WRITTEN INSTRUCTION
Provide an exact copy of the lines from the beginning of the records through the line that includes "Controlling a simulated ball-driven", and of no others.
- - - - - - -
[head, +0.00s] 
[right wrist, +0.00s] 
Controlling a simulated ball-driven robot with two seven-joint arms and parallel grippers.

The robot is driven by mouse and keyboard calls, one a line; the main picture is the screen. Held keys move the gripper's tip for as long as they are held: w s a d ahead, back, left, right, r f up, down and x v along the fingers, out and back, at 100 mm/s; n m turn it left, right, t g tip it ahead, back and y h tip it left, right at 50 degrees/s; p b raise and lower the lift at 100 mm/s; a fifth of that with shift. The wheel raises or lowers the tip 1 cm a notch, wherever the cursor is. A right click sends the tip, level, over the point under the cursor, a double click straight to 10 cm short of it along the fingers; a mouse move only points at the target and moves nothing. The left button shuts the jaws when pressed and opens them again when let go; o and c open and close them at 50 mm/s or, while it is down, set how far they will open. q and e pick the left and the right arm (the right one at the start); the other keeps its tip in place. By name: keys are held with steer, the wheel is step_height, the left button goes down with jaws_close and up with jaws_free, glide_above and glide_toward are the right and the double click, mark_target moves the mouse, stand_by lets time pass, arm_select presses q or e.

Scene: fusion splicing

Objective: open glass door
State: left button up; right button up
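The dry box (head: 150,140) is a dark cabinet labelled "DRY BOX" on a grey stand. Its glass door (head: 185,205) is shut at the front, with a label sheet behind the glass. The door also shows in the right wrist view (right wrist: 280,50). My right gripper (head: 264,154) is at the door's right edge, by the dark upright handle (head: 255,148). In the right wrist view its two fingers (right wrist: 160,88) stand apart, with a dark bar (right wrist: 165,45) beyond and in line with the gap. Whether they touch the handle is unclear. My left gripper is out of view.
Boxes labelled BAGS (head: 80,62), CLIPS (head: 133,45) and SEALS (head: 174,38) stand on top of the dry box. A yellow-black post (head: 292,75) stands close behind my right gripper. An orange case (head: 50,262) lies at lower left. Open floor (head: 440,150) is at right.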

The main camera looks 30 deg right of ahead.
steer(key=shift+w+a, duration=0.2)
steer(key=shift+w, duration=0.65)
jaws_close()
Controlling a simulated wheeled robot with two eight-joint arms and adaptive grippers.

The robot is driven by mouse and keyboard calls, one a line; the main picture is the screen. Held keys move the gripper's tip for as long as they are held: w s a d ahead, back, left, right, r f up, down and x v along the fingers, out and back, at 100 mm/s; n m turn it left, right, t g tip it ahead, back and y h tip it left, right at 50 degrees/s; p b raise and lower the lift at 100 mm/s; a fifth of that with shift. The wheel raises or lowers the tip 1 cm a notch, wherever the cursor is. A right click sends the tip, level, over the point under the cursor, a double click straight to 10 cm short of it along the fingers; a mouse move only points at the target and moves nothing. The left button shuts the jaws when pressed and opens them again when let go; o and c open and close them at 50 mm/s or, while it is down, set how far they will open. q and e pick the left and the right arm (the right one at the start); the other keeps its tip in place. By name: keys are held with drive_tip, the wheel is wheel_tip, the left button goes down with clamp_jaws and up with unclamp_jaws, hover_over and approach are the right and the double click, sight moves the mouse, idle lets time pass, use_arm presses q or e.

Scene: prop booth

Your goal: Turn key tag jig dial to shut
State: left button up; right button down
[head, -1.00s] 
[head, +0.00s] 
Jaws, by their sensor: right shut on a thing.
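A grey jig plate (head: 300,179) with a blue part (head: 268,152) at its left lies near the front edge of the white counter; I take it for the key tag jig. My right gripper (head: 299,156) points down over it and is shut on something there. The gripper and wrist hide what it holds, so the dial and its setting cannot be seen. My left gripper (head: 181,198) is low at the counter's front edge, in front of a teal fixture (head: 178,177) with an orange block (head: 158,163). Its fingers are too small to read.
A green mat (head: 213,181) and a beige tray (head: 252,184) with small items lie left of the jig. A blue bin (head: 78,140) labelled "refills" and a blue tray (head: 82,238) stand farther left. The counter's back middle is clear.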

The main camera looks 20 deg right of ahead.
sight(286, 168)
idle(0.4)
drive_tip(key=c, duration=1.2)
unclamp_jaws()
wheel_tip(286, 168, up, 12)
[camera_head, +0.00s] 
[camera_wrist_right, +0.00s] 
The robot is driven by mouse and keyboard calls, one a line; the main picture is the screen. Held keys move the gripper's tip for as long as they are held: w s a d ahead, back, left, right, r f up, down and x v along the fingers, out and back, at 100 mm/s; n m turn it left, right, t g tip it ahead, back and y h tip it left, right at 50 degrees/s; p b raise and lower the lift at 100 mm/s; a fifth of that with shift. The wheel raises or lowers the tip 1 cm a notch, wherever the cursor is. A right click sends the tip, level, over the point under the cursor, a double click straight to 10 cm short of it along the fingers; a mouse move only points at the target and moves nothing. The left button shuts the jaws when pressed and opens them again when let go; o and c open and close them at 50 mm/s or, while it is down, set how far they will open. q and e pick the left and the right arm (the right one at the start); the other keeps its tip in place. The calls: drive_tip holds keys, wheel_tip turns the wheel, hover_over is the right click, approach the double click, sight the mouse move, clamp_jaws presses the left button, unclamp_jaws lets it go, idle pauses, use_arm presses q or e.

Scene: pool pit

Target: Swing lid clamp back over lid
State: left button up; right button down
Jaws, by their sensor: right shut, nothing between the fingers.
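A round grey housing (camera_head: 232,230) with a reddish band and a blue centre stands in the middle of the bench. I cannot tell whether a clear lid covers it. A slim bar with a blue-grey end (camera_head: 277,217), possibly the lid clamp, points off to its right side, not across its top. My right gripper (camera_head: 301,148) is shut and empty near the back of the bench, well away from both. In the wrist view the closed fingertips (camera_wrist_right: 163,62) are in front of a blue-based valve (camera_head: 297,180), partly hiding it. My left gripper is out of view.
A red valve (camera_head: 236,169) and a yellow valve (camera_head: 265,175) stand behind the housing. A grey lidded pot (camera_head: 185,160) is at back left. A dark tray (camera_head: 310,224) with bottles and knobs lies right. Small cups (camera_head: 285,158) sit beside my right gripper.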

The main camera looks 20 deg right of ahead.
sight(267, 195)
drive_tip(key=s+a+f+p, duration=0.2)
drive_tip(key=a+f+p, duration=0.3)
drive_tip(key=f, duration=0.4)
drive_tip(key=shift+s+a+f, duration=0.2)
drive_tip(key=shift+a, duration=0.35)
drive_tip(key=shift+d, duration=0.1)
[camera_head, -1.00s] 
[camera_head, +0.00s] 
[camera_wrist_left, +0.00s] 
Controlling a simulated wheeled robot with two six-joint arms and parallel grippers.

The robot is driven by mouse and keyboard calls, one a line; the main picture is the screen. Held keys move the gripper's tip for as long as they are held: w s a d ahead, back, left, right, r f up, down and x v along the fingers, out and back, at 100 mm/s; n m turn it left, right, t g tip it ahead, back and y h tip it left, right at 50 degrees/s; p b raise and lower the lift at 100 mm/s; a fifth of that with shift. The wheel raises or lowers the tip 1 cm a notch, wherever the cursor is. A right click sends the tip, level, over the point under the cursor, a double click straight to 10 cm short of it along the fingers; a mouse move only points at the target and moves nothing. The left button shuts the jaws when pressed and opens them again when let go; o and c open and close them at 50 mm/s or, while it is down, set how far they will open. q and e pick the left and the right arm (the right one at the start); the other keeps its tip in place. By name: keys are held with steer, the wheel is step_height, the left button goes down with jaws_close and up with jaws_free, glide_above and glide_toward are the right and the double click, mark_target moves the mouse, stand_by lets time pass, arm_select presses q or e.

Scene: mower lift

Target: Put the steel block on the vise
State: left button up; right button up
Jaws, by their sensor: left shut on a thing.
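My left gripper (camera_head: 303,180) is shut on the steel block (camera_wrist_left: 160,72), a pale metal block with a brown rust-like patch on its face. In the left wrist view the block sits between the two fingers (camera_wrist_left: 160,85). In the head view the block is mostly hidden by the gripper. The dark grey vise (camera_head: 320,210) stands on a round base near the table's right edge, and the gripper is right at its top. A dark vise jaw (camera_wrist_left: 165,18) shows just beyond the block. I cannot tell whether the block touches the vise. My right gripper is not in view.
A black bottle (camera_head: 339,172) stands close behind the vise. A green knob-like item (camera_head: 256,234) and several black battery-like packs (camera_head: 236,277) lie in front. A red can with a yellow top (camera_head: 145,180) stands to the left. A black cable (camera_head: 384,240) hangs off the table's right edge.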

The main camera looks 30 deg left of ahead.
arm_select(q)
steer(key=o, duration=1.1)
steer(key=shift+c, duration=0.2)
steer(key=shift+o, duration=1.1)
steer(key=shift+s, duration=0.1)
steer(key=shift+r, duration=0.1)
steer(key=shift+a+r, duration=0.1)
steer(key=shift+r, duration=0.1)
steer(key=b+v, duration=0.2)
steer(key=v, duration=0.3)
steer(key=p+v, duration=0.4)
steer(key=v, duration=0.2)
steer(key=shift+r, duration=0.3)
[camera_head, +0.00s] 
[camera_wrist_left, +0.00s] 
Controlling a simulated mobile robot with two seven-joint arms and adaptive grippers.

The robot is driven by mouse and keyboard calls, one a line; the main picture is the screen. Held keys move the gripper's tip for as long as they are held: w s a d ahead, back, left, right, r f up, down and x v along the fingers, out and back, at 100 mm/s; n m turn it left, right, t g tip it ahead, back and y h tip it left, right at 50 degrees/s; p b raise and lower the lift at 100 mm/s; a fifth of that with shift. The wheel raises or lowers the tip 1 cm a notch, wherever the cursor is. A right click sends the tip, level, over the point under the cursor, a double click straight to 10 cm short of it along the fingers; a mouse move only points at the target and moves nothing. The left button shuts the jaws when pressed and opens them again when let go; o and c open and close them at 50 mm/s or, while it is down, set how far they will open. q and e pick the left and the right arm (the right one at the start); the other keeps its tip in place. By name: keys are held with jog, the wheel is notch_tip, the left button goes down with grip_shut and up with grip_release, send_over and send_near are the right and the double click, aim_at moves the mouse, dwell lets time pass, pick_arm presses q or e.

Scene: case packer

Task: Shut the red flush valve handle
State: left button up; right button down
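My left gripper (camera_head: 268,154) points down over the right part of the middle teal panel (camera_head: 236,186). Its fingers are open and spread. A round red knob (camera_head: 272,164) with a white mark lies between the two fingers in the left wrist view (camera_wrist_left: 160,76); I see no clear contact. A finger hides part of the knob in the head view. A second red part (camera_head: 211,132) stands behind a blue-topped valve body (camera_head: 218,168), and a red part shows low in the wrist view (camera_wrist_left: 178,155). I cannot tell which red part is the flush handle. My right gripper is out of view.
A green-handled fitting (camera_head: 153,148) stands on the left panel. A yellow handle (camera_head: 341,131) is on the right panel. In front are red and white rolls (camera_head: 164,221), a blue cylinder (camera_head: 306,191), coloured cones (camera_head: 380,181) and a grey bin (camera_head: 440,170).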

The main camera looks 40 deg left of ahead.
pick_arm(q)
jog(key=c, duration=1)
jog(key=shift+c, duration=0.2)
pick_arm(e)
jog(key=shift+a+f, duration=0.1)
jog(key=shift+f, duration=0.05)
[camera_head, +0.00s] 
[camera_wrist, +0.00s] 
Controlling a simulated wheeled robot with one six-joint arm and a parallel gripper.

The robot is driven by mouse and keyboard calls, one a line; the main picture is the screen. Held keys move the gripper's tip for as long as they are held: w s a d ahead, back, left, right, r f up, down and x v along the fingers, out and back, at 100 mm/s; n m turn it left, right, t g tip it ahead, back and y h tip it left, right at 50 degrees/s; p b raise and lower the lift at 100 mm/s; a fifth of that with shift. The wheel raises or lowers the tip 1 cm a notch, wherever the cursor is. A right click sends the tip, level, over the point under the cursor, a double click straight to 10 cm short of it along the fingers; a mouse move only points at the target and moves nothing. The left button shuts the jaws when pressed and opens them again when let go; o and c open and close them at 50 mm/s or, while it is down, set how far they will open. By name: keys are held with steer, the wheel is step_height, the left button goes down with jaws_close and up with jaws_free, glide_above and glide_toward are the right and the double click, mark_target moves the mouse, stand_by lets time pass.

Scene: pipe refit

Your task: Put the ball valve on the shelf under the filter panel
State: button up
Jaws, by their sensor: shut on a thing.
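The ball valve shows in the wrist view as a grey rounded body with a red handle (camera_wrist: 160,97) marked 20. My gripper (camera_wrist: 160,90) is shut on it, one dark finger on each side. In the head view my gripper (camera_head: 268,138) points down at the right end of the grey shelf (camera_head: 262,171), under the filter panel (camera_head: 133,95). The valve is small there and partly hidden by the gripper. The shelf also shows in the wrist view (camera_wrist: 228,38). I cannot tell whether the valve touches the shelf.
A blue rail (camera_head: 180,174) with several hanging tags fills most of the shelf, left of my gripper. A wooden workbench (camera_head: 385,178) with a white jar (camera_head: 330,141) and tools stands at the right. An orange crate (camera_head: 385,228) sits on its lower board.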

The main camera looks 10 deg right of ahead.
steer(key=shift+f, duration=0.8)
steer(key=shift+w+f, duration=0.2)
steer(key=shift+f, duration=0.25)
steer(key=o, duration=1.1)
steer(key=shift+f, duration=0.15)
- - - - - - -
WRITTEN SOLUTION
[head, +0.00s] 
[right wrist, +0.00s] 
Controlling a simulated ball-driven robot with two seven-joint arms and parallel grippers.

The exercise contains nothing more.